Formative Interaction Systems and the Emergence of Village Life in the Teotihuacan Valley
The Altica Project, co-directed by Deborah L. Nichols (Dartmouth College) and Wesley D. Stoner (University of Arkansas), investigates the earliest farming village known to have inhabited the Teotihuacan Valley.
The site of Altica is located 10 km east of Teotihuacan and was occupied about 1,000 years before the construction of the pyramids.William T. Sanders discovered the site in the 1960s, establishing the Altica Phase, which he believed dated between 1050-850 BC.
Altica had remained unstudied for nearly four decades until Dartmouth College student Bridget Alex identified, during her honor’s thesis, imported white-ware ceramics at the site.
Stoner later sourced these ceramics to either the Gulf Coast of Mexico, perhaps near the Sierra Madre Oriental that divides Veracruz and Oaxaca, or to the metamorphic geological region of southern Puebla.
The import of white ware ceramics from the Gulf Coast or southern Puebla likely complemented the outward flow of obsidian from Altica. The Otumba geological obsidian source is located close to Altica, and material from that source is particularly abundant on the surface of the site.
Import of ceramics and other goods and possible export of obsidian led Nichols and Stoner to pursue additional research at Altica.
With funding from the National Geographic Society and the National Science Foundation, Stoner and Nichols initiated a program of archaeological survey, excavation and materials’ analyses at the site.
These studies aim to understand who the first inhabitants were, what they ate, who they traded with and what role this small site might have had in growing the importance of the Teotihuacan Valley through the Formative Period. Survey and excavation concluded in 2014.

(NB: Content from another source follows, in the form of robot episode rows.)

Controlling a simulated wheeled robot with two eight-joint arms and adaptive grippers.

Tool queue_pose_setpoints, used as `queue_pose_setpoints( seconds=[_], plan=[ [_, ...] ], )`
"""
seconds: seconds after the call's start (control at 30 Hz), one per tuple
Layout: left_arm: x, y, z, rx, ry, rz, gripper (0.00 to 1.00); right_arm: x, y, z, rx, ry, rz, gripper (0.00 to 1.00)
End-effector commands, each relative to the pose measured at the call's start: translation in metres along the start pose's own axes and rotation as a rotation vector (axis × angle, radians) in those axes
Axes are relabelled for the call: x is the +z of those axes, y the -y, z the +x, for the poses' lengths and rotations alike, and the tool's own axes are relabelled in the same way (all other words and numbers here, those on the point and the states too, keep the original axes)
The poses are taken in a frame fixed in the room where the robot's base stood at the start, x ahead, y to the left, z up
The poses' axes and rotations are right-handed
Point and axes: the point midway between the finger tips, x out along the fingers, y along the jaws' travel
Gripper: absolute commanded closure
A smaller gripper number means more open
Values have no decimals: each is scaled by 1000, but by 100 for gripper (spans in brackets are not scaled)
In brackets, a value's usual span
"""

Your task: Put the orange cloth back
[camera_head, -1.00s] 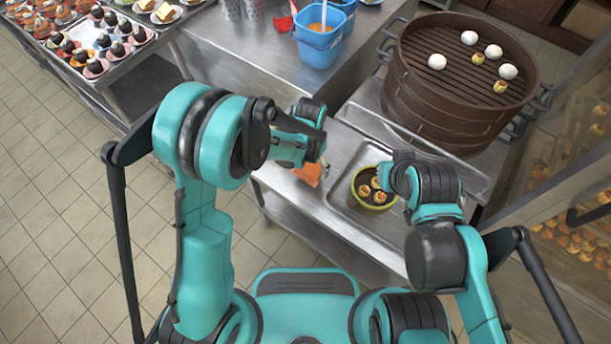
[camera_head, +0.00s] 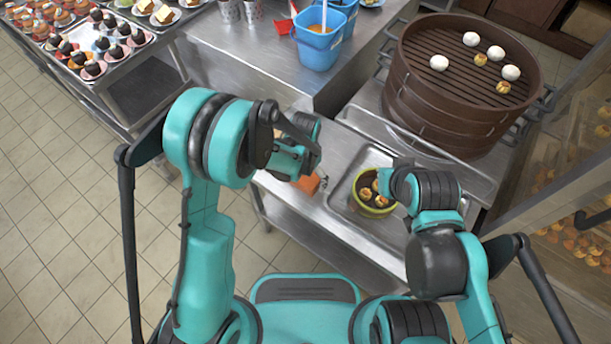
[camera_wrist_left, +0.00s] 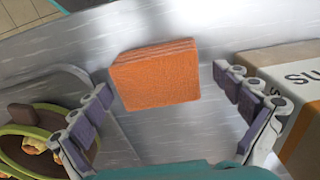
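The orange cloth (camera_head: 308,184) is a folded block on the steel counter, partly covered by my left gripper in the head view. In the left wrist view the orange cloth (camera_wrist_left: 155,77) shows whole, beyond and between the fingers. My left gripper (camera_wrist_left: 170,112) is open, its fingers wide apart and not touching the cloth. In the head view my left gripper (camera_head: 318,176) is just above the cloth, its fingertips hardly visible. My right gripper (camera_head: 384,182) is at the edge of the yellow-green bowl (camera_head: 362,204); its fingers are too hidden to read.
The bowl, holding several small buns, stands in a steel tray (camera_head: 345,228). A large brown steamer (camera_head: 440,115) stands behind it. Blue buckets (camera_head: 318,52) stand at the back. A cardboard box (camera_wrist_left: 290,75) is right of the cloth in the wrist view.

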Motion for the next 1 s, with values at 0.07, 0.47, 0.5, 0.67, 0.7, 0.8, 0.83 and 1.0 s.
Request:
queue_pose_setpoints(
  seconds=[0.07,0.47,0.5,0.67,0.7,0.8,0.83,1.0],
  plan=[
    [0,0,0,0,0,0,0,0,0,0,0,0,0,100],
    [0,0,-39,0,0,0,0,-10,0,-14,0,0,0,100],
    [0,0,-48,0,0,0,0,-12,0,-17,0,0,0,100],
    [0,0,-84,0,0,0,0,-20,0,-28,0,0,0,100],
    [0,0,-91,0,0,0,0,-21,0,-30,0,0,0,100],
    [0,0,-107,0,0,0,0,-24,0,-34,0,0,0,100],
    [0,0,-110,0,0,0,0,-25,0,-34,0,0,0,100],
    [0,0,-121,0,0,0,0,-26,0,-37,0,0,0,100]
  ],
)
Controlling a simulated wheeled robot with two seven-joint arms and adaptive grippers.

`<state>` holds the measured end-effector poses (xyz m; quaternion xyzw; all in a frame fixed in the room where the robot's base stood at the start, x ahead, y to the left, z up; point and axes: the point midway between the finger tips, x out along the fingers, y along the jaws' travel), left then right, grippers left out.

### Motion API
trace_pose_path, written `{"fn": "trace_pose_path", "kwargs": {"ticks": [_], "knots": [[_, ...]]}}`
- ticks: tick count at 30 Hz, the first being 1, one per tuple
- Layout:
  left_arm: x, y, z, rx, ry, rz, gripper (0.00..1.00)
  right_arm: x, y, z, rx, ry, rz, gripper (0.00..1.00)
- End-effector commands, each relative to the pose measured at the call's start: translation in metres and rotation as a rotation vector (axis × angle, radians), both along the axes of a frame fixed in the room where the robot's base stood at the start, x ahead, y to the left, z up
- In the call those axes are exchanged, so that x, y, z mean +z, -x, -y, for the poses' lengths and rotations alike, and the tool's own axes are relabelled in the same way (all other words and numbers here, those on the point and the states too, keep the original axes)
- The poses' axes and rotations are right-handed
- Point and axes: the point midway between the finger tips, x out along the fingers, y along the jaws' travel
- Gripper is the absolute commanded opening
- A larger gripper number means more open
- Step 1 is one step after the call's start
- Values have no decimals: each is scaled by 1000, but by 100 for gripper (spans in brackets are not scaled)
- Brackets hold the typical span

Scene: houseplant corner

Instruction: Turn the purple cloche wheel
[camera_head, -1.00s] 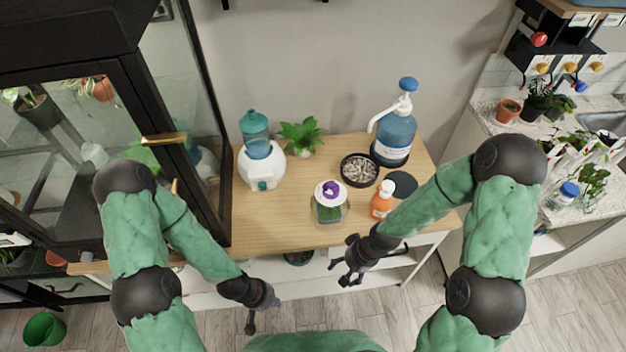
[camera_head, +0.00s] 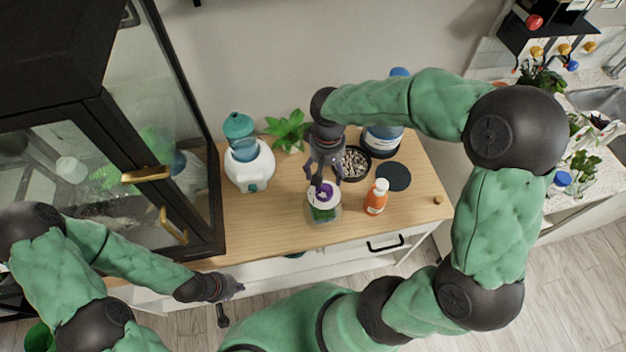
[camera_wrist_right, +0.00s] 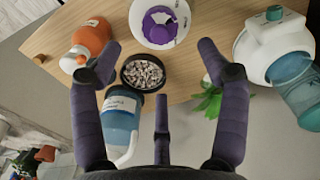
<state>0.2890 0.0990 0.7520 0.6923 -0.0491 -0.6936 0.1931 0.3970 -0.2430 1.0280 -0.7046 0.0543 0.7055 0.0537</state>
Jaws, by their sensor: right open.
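The purple cloche wheel (camera_head: 323,191) sits on the white round lid of a clear cloche (camera_head: 324,212) with green inside, on the wooden cabinet top. It also shows at the top of the right wrist view (camera_wrist_right: 160,27), on its white disc. My right gripper (camera_head: 323,180) is above the wheel in the head view, fingers spread and pointing down. In the right wrist view its fingers (camera_wrist_right: 160,70) are wide apart with nothing between them touching. My left gripper (camera_head: 228,302) is low in front of the cabinet, away from the wheel; its finger opening is unclear.
An orange bottle (camera_head: 376,197) stands just right of the cloche. A black bowl of pebbles (camera_head: 354,163), a dark round mat (camera_head: 394,176) and a blue pump bottle (camera_head: 382,142) stand behind. A white humidifier (camera_head: 249,172) and a plant (camera_head: 288,130) are left. The front left of the top is clear.

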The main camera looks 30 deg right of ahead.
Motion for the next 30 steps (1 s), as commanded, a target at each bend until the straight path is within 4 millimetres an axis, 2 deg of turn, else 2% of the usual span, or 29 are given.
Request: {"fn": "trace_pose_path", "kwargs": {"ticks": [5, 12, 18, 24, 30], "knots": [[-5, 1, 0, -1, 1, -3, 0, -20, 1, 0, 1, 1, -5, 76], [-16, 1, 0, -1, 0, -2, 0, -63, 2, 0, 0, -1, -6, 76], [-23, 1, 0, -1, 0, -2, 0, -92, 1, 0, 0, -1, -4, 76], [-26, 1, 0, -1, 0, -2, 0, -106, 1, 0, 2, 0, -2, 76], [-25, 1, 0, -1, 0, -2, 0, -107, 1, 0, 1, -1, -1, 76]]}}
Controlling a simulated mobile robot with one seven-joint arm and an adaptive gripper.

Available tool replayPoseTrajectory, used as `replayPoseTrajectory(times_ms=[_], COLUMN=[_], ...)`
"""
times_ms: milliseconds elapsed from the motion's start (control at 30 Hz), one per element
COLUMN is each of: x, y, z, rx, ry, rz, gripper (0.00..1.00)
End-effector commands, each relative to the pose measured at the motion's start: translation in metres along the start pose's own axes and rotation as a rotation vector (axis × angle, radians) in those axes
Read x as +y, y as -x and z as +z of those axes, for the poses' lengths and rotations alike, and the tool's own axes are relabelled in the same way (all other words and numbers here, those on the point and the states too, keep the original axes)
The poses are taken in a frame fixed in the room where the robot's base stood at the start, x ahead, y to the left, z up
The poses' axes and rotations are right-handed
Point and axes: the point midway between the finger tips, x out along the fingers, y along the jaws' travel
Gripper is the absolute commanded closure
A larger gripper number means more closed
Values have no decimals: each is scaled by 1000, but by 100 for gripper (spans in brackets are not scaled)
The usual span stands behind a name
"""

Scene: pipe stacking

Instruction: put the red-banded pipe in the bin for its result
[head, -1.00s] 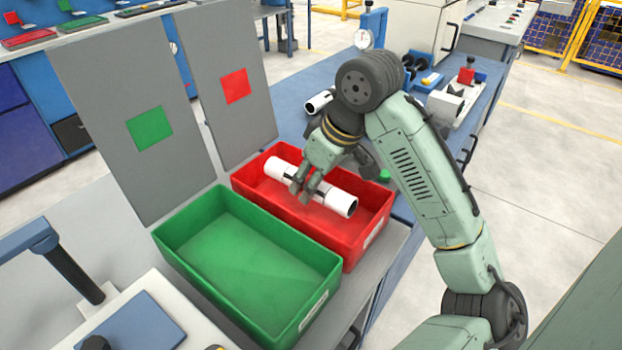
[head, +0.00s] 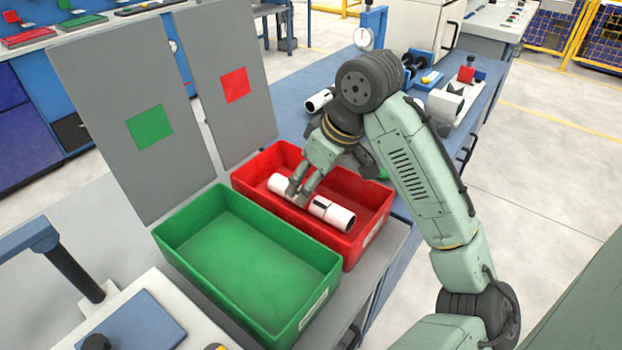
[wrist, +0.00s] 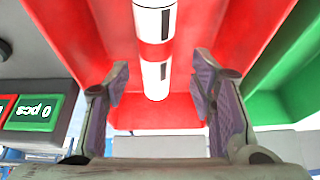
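The white pipe with a red band and dark marks lies in the red bin (head: 376,212), seen in the head view as the red-banded pipe (head: 338,215). In the wrist view the pipe (wrist: 156,78) runs between my fingers, with a gap on each side. My gripper (head: 299,191) is over the pipe inside the red bin, and in the wrist view its fingers (wrist: 160,88) are spread apart. The fingers hide part of the pipe in the head view. The green bin (head: 245,262) stands beside the red one, empty.
Grey panels with a green square (head: 150,126) and a red square (head: 235,85) stand behind the bins. Another white pipe (head: 319,99) lies on the blue bench beyond. A dial gauge (head: 364,39) and a fixture (head: 446,104) stand farther back.

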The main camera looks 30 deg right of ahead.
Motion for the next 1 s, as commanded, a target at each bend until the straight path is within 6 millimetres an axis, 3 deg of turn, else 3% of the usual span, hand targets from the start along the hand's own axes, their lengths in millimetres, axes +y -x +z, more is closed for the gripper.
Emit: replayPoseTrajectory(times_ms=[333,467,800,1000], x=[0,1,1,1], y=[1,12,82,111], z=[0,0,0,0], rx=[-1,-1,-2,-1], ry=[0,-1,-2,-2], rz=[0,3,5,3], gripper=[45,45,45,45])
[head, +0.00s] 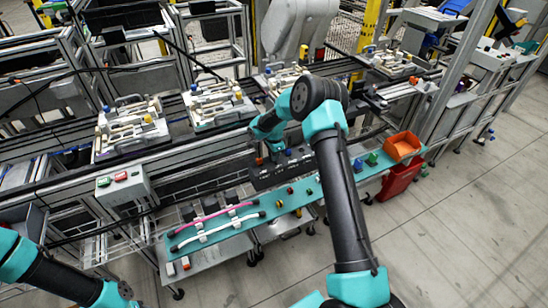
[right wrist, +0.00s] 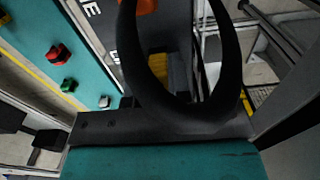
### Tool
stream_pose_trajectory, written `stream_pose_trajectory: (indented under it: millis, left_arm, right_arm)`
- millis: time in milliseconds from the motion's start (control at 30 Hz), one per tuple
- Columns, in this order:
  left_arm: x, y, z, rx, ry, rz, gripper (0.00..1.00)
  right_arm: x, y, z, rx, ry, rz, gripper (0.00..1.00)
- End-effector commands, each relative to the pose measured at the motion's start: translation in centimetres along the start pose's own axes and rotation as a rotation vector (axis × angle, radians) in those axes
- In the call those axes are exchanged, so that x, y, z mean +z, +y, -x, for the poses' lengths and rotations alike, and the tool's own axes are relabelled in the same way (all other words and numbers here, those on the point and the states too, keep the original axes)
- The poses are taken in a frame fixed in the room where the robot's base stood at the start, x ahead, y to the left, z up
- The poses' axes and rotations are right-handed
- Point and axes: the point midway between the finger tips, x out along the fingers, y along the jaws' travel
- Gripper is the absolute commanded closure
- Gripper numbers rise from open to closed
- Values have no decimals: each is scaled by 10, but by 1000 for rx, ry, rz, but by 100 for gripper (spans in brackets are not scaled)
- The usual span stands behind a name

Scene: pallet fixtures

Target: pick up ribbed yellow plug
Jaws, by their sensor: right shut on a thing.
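My right gripper (head: 273,152) hangs over the dark rack at the edge of the teal shelf. In the right wrist view, a yellow ribbed piece, apparently the ribbed yellow plug (right wrist: 157,69), shows through my gripper's dark loop, with a grey-blue part beside it. My right gripper is shut on it, though the contact itself is hidden. In the head view I cannot make out the held plug. My left arm shows at the lower left, but its gripper is out of the picture.
The teal shelf (head: 216,236) carries a pink and a white cable. A red piece (right wrist: 58,53) and a green piece (right wrist: 68,86) lie on the teal surface. An orange bin (head: 402,147) stands at the right end. Loaded pallets (head: 130,130) line the conveyor behind.

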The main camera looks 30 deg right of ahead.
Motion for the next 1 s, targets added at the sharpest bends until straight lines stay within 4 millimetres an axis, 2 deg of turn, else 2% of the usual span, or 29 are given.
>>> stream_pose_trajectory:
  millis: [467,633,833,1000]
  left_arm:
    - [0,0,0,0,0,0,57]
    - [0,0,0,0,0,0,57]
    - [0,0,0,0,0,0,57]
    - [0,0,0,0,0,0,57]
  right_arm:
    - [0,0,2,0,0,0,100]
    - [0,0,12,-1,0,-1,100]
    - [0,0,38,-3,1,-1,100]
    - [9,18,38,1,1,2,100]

Materials analysis is ongoing, and the project is collaborating with other archaeologists in Mexico and the U.S. to establish a geochemical source database of early ceramics and obsidian for Central Mexico to better understand early networks of trade and interaction. The results will help archaeologists understand the local economic and social context of the Teotihuacan Valley several centuries before the growth of the Classic-period city.